Musk interrupted Tenev, questioning: “Why is that so high? It sounds like this is an unprecedented increase in demand for capital. What formula did they use to calculate that?”
Tenev replied: “We don’t have the full details. It’s a little bit of an opaque formula but there’s a component called the VAR of it, which is the Value at Risk, and that’s based on kind of some fairly quantitative things … and then there’s a special component which is discretionary so that kind of acts as a multiplier.” Tenev also noted that up until that point, his company “has raised a little bit around two billion dollars in total venture capital,” so the request was “a big number.”
The Tesla CEO interrupted again, asking: “What everyone wants to know is did something maybe shady go down here? It seems weird that you’d get a sudden $10 billion demand in the morning … suddenly out of nowhere.” Tenev swiftly corrected Musk that the number was $3 billion. The Robinhood CEO then emphasized:
I wouldn’t impugn shadiness to it or anything like that, and actually the NSCC was reasonable subsequent to this. They worked with us to actually lower it. It was unprecedented activity.
Musk abruptly asked Tenev: “Is there anyone holding you hostage right now?” Tenev chuckled and replied: “No, no, I’m okay. Thanks for asking.” Both laughed.
The Robinhood CEO proceeded to explain what happened, calling the experience “nerve-wrecking.” He said after receiving the request for $3 billion, his chief operating officer called up someone higher up at the NSCC to discuss what to do. “There was another call and they lowered it to something like $1.4 billion from $3 billion,” Tenev reiterated that it was still a high number. His company then proposed a plan to the NSCC of “marking these volatile stocks that were kind of driving the activity position-closing only.”
Then, at about 5 to 5:30 AM PST, before the market opened, the NSCC came back and reduced the deposit requirement to $700 million, “which we then deposited and paid promptly,” Tenev emphasized. Acknowledging that the move was bad for customers, the Robinhood CEO said, “We had no choice, in this case. We had to conform to our regulatory capital requirements and so the team did what they could to make sure we were available for customers.”

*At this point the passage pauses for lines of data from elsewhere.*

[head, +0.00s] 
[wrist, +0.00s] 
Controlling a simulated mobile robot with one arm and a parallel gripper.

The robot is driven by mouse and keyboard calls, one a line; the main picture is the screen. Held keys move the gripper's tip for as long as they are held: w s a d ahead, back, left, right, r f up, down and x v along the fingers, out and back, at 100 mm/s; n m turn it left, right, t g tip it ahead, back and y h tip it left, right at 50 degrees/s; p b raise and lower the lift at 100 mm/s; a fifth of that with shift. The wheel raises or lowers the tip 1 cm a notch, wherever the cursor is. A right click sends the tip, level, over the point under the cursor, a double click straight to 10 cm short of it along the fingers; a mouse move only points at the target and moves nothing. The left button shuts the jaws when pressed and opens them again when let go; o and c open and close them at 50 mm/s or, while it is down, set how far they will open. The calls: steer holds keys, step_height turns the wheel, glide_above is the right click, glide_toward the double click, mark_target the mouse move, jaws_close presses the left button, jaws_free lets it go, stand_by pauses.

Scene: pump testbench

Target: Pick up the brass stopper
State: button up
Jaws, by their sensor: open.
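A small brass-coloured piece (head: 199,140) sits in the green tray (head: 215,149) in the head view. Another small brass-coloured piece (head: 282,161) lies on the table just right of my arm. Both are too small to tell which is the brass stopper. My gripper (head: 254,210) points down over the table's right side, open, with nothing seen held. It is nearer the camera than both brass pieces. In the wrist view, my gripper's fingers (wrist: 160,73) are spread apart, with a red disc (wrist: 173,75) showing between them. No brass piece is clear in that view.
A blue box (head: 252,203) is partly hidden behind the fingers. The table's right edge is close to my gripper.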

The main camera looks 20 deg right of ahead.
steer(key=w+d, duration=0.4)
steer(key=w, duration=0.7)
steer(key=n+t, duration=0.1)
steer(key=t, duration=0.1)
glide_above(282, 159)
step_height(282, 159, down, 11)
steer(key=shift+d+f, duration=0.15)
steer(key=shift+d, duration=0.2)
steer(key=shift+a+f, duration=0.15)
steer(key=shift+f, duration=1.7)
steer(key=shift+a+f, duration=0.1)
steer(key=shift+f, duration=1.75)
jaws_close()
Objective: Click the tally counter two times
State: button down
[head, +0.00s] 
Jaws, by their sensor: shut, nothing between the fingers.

The Spacex CEO further questioned: “Who controls this organization, this clearinghouse?” Tenev replied: “It’s a consortium. It’s not quite a government agency. I don’t really know the details of all of that.” Nonetheless, he emphasized that “To be fair … I think there was legitimate sort of turmoil in the markets … so there probably is some amount of extra risk in the system that warrants higher requirements so it’s not entirely unreasonable.” He noted that lots of other brokers were in the same situation and had to restrict the same activity.
“So it sounds like this organization calls you up and they basically have a gun to your head: either hand over this money or else,” the Spacex CEO summarized, elaborating:
Basically, what people are wondering is did you sell your clients down the river or did you have no choice. If you had no choice, that’s understandable but then we got to find out why you had no choice and who are these people that are saying you have no choice.
“I think that’s fair. We have to comply with these requirements. Financial institutions have requirements,” Tenev responded. Nonetheless, he suggested that it would be helpful to know the formula the NSCC uses to calculate these requirements so companies can plan better.
Musk proceeded to ask about whether there was outside pressure forcing Robinhood to take the action it did. Tenev affirmed that there is “a rumor that Citadel or other market makers kind of pressured us into doing this.” However, he clarified, “that’s just false,” emphasizing that “this was a clearinghouse decision and it was just based on the capital requirements so from our perspective Citadel and other market makers weren’t involved in that.”
During the same Clubhouse interview, Elon also revealed that he is a supporter of bitcoin and should have bought the cryptocurrency eight years ago. He believes that bitcoin is on the verge of getting broad acceptance by traditional finance people. On Monday, Robinhood raised another $2.4 billion from shareholders after it secured $1 billion last Thursday.